Comment ne pas ouvrir cette rubrique de Diacritik, un livre un lieu, par un texte qui systématise ce principe, en fait la pierre angulaire de la narration, un art poétique ? Intérieur de Thomas Clerc, évidemment.
Si s’embarquer pour ‘là-bas’ d’une façon ou d’une autre ce n’est en fin de compte qu’aller du pareil au même, est-ce que ça n’est pas ici qu’il faut s’efforcer de trouver cet ailleurs – ou ce piment – faute de quoi notre existence est dépourvue de toute saveur ?

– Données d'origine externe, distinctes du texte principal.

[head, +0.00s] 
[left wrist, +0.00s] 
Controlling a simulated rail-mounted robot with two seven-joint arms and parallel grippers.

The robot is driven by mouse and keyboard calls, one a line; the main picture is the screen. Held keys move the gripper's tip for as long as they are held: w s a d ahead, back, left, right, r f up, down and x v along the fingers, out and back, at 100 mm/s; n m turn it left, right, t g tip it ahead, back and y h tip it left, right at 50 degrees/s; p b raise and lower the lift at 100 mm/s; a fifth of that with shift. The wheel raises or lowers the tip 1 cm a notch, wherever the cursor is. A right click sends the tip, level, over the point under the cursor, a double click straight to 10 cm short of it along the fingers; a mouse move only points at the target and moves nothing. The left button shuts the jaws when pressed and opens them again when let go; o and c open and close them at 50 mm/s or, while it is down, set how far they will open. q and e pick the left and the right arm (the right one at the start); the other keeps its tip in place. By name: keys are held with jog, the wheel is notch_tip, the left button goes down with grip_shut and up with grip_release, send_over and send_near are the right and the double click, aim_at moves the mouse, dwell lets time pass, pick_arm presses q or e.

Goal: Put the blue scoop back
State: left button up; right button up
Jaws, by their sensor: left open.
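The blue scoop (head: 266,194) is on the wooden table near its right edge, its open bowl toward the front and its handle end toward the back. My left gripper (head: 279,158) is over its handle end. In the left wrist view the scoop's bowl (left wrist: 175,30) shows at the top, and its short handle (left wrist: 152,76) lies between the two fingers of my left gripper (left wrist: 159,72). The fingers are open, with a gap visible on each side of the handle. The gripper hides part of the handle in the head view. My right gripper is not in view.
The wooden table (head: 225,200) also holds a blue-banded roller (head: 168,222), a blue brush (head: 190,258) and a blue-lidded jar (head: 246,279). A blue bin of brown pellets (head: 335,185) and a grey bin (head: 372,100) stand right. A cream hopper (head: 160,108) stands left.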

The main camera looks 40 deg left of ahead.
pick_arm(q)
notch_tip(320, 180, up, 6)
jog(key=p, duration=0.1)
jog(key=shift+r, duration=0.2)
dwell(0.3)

En d’autres termes, si toutes les errances ramènent à des points connus, pourquoi ne pas prendre les points connus comme prétextes à des errances ?
(Michel Leyris, préface de Contes et propos de Raymond Queneau, Gallimard, 1980).
En 1794, Xavier de Maistre voyage autour de sa chambre : 42 jours d’arrêts à Turin, 42 chapitres, l’écriture est sa manière de trouver une liberté dans la contrainte. Un voyage immobile, « sans vapeur et sans voile », comme l’écrira Baudelaire, un peu plus tard dans Le Voyage.
En 1884, Huysmans enferme Des Esseintes dans sa « Thébaïde raffinée », à Fontenay aux Roses. L’expérience, solipsiste, est l’exploration, jusqu’à la saturation, de délires mentaux, décoratifs. Épuisement décadent d’une veine naturaliste, coup d’arrêt à une poétique zolienne étouffante, immense A rebours. « A quoi bon bouger quand on peut voyager si magnifiquement sur une chaise ? », se demande Des Esseintes, qui prend de vrais/faux bains de mer, se rend à Londres sans quitter Paris, voyage au long cours dans sa maison, métamorphose une pièce en cabine de bateau et l’ensemble de sa maison en cabinet de curiosités (dont il est le spécimen)…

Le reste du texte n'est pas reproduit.